"Quando o feminino divino, a deusa, deixa de ser reverenciado, estruturas sociais e psíquicas tornam-se super mecanizadas, super politizadas e super militarizadas. O pensamento, o julgamento e a racionalidade tornam-se os fatores dominantes. Necessidades de relacionamento, afeto, carinho e respeito pela natureza permanecem negligenciadas. Não há equilíbrio nem harmonia, seja dentro de si mesmo, seja no mundo externo. Com o desprezo pela imagem arquetípica tão relacionada no amor apaixonado, ocorre na mente divisão de valores, unilateralidade. Como resultado, ficamos tristemente mutilados em nossa busca da integridade e da saúde. "*
"Os homens, na verdade, decidem se suas divindades supremas devem ser femininas ou masculinas; o lugar da mulher na sociedade é sempre aquele que lhe foi designado pelo homem; ela jamais, em tempo algum, impôs sua própria lei". Frazer
FALTA AO MUNDO O AMOR MÁGICO
As mulheres de hoje são apenas um pálido reflexo das mulheres de outrora…As mulheres matriarcas e as sacerdotisas do amor desapareceram da face da Terra e ninguém sabe hoje o que é o Amor Mágico. Porque as mulheres deixaram de ser mágicas…deixaram de ter magia e poder.

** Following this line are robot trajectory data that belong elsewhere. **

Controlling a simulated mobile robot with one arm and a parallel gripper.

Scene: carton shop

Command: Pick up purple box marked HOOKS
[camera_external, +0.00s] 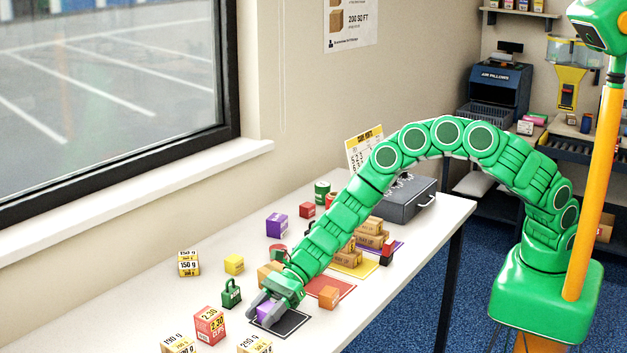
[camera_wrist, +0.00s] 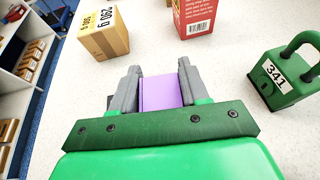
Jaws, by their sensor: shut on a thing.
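My gripper (camera_external: 262,308) is shut on a small purple box (camera_external: 269,315) low over a black mat (camera_external: 293,324). In the wrist view the grey fingers (camera_wrist: 159,75) press on both sides of the purple box (camera_wrist: 161,93). No marking shows on its visible face. I cannot tell whether it touches the mat. Another purple box (camera_external: 277,225) with a pale mark too small to read stands farther back on the table.
A green padlock (camera_external: 231,294), marked 341 in the wrist view (camera_wrist: 284,76), stands left of my gripper. A red box (camera_external: 209,325) and a tan carton (camera_wrist: 104,31) are close by. Red (camera_external: 328,291) and yellow mats lie behind, with several small cartons and a dark case (camera_external: 408,197).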

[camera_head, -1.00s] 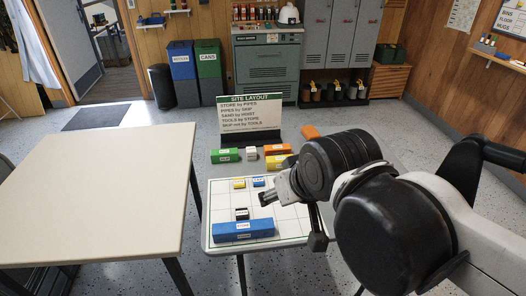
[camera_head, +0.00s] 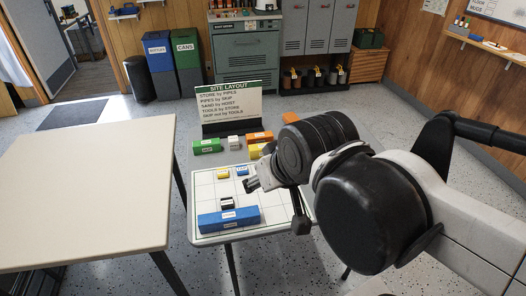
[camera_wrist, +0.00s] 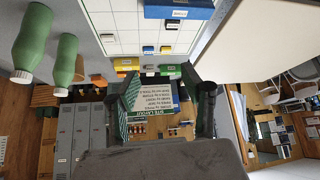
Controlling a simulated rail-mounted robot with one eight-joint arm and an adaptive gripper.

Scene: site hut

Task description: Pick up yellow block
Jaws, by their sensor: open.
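A small yellow block (camera_head: 223,174) lies on the white gridded board (camera_head: 204,188), left of a small blue block (camera_head: 242,171). A longer yellow block (camera_head: 256,152) sits behind the board beside an orange block (camera_head: 260,137), partly hidden by my arm. My gripper (camera_head: 250,184) is over the board, to the right of and nearer than the small yellow block. In the wrist view my gripper (camera_wrist: 167,96) has its fingers wide apart with nothing between them. The small yellow block (camera_wrist: 166,49) lies beyond the fingertips there.
A large blue block (camera_head: 228,219) and a black-and-white block (camera_head: 227,203) are at the board's near side. A green block (camera_head: 207,146), white block (camera_head: 235,143) and layout sign (camera_head: 229,101) stand behind. A bare cream table (camera_head: 85,185) is left. Green bottles (camera_wrist: 33,42) show in the wrist view.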

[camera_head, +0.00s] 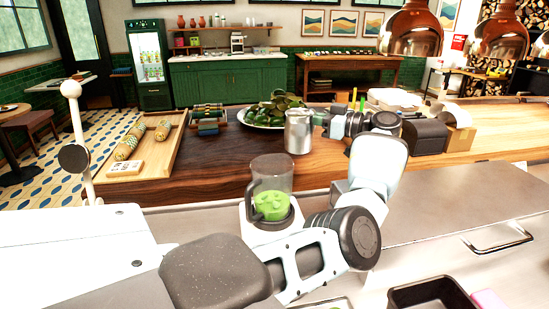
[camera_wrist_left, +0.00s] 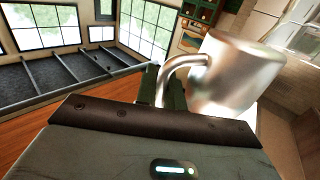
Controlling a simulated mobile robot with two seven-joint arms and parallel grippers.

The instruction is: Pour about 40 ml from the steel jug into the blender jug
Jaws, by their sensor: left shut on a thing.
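The steel jug (camera_head: 299,132) is upright over the wooden counter, behind and slightly right of the blender jug. I cannot tell whether its base touches the counter. My left gripper (camera_head: 326,122) is at the jug's right side, shut on its handle. In the left wrist view the steel jug (camera_wrist_left: 238,75) fills the upper right, with its curved handle running to the fingers (camera_wrist_left: 165,92). The clear blender jug (camera_head: 271,182) stands on its white base nearer me, with green contents in its lower part. The inside of the steel jug is hidden. My right gripper is out of view.
A plate of dark green leaves (camera_head: 262,118) lies left of the steel jug. A wooden tray (camera_head: 165,160) with corn-like rolls is farther left. Dark boxes (camera_head: 425,135) stand to the right. A steel lid with a handle (camera_head: 480,205) covers the right foreground.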

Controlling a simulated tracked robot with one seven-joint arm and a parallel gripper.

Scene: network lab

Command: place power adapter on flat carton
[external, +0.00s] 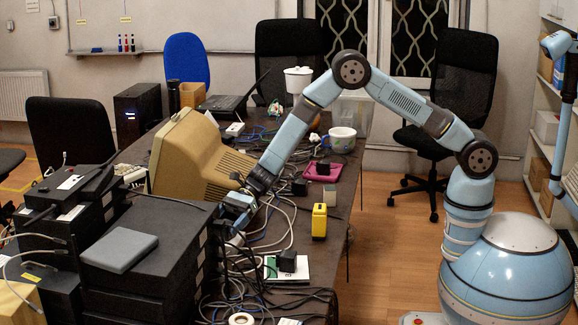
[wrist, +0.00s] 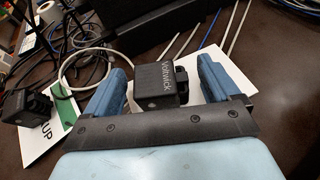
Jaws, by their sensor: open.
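In the wrist view a black power adapter (wrist: 157,85) marked "Voltwick" sits between the two blue fingers of my gripper (wrist: 164,68), with small gaps at its sides. The gripper is open. A white sheet or flat piece (wrist: 205,90) shows beneath the adapter. At the left lies a flat white and green piece printed "UP" (wrist: 42,140), with another black block (wrist: 27,106) on it. In the external view my gripper (external: 237,212) is low over the table, beside the black boxes; the adapter is hidden there. I cannot tell which flat piece is the carton.
Stacked black boxes (external: 150,255) stand left of my gripper, and a beige monitor (external: 190,155) behind it. Cables (external: 275,215) lie around. A yellow device (external: 319,221), a white-green flat piece (external: 302,276) with a black block, and a tape roll (external: 241,319) are near.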

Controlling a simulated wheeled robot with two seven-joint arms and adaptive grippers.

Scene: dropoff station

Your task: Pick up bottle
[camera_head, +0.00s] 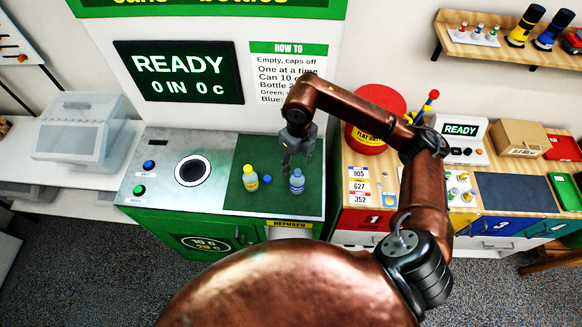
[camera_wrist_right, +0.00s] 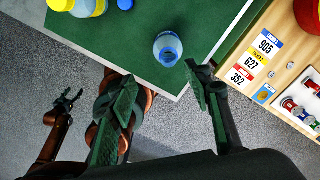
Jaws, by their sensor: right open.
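A clear bottle with a blue label (camera_head: 297,181) stands upright on the green mat, near its front right corner. It also shows from above in the right wrist view (camera_wrist_right: 168,47). My right gripper (camera_head: 293,163) is open and empty, just above and behind the blue-labelled bottle. In the right wrist view its two fingers (camera_wrist_right: 166,88) are spread wide, with the bottle beyond their tips and not between them. My left gripper (camera_wrist_right: 66,101) shows small at the left of the wrist view, apparently open and empty.
A small blue cap (camera_head: 267,180) lies between the bottles. The station (camera_head: 153,182) has a round hole (camera_head: 192,170) left of the green mat (camera_head: 240,207). A wooden counter (camera_head: 352,161) with a red round container (camera_head: 377,117) adjoins on the right.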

Elas estão cada vez mais longe das Musas inspiradoras, das Sacerdotisas da Deusa, longe das Feiticeiras, das Mulheres de alma, das mulheres plenas e fecundas, das mulheres autênticas, das mulheres selvagens... que exprimiam a sua sensualidade sem medo nem artifícios...
Por tudo isso não há, na sociedade actual e neste mundo globalizado, feito de plástico e falso, lugar para o verdadeiro amor e ele é cada vez mais raro, tal como a mulher original....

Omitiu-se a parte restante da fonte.